The Corner

More Daniels

Governor Daniels is getting heat on the right for the remarks Kate Trinko noted saying the legislature should drop a right-to-work bill that has prompted Democrats — in what is becoming standard operating procedure — to flee the state. The Daniels people object to the characterization in the press that the governor wants to kill the bill: “It’s a discussion that needs to happen, but in Indiana, the time isn’t right for it right now. He never said he wants to kill it.” Although it’s a pretty fine distinction between putting off consideration of a bill to some future undetermined date and killing it.
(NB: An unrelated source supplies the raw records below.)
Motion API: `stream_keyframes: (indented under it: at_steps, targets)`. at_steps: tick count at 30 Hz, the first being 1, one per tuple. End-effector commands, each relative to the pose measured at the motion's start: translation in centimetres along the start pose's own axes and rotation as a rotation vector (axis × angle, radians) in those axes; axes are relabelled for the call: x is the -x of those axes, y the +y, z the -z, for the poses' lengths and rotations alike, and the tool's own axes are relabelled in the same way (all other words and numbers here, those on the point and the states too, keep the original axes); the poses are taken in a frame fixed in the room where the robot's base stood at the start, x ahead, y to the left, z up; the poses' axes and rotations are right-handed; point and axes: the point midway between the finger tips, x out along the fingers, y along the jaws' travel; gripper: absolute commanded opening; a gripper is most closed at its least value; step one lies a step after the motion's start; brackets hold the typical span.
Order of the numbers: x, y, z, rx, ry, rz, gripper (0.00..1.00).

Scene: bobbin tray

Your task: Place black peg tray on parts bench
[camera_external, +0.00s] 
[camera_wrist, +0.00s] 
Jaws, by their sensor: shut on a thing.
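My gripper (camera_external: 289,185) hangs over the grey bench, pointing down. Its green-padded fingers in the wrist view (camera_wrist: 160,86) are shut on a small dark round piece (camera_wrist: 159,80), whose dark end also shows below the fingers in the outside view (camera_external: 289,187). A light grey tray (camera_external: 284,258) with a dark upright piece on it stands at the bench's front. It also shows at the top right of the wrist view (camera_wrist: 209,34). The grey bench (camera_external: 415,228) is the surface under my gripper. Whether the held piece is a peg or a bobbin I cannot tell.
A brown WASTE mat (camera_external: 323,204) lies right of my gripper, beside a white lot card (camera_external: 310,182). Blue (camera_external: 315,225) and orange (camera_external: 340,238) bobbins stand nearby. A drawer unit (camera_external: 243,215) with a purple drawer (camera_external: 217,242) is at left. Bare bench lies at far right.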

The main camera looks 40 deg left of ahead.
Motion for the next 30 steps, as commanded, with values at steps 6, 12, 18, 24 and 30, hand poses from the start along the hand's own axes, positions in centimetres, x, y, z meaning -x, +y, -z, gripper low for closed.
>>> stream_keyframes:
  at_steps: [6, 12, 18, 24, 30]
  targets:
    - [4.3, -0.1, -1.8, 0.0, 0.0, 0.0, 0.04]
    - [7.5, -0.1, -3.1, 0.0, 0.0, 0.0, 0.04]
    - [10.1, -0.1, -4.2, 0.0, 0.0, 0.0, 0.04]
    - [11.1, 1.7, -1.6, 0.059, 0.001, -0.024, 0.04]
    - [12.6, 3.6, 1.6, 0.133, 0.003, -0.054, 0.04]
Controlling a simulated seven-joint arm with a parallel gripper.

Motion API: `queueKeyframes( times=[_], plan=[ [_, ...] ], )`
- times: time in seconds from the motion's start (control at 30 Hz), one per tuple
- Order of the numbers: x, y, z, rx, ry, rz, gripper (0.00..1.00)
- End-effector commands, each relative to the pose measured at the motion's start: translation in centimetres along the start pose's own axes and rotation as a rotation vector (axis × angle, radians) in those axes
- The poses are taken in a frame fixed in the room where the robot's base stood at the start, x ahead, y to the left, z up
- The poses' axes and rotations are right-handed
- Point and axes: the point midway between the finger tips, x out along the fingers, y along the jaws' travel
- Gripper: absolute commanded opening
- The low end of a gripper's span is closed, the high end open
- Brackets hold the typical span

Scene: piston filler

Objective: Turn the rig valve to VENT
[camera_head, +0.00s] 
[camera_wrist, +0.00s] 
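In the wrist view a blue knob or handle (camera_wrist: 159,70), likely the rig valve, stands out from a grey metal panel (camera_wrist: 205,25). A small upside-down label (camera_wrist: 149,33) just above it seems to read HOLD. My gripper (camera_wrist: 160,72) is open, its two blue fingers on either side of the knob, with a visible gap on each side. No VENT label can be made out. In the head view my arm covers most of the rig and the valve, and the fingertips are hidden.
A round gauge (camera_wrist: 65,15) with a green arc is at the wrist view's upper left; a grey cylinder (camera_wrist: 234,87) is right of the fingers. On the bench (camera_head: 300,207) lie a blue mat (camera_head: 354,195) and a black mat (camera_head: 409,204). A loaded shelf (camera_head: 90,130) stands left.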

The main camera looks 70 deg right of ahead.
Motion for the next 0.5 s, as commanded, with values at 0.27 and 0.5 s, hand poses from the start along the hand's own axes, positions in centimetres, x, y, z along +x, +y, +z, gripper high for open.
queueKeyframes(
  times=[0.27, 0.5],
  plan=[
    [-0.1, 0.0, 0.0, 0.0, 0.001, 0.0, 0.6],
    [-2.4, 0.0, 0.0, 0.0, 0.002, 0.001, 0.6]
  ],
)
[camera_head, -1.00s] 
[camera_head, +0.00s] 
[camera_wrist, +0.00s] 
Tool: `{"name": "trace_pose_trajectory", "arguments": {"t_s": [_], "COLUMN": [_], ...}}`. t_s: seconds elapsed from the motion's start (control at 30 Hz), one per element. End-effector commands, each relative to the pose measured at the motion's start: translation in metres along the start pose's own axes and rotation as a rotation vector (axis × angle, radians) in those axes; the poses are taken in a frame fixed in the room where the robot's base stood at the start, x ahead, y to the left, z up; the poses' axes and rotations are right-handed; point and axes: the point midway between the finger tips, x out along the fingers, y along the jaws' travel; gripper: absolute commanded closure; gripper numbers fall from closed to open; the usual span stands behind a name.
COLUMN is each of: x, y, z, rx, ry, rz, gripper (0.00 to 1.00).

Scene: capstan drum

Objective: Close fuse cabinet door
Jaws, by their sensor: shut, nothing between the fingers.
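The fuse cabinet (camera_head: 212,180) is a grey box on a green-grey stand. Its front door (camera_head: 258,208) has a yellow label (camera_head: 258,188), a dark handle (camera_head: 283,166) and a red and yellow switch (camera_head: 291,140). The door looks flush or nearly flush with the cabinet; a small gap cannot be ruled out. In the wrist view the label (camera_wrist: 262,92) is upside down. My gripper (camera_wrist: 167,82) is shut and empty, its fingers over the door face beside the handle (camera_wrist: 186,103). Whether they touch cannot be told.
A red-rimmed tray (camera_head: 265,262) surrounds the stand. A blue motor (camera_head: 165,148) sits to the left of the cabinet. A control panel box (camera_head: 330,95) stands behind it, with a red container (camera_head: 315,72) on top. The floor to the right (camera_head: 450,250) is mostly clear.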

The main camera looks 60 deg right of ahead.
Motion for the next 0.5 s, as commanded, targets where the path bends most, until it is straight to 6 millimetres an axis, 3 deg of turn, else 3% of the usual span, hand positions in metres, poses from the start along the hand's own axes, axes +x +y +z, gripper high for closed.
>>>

Why is the timing so important? It could cause “the loss of about 20 other bills, including education reform.” The aide continues, “He would prefer that we focused on the agenda that everyone ran on,” and says, “he’s been pretty open about that for a while.”

About the last point, there’s no doubt. The Daniels press office forwards this rough transcript of an end-of-the-year interview with the Indianapolis Star:

Q: Some of the issues that might come up that we haven’t talked about could include Right to Work. How do you feel about Right to Work and is that a debate the legislature should have this year?

A: Well, debates are one thing, but it is not on my agenda. And…

Q: It is on the Chamber’s agenda, and that’s why…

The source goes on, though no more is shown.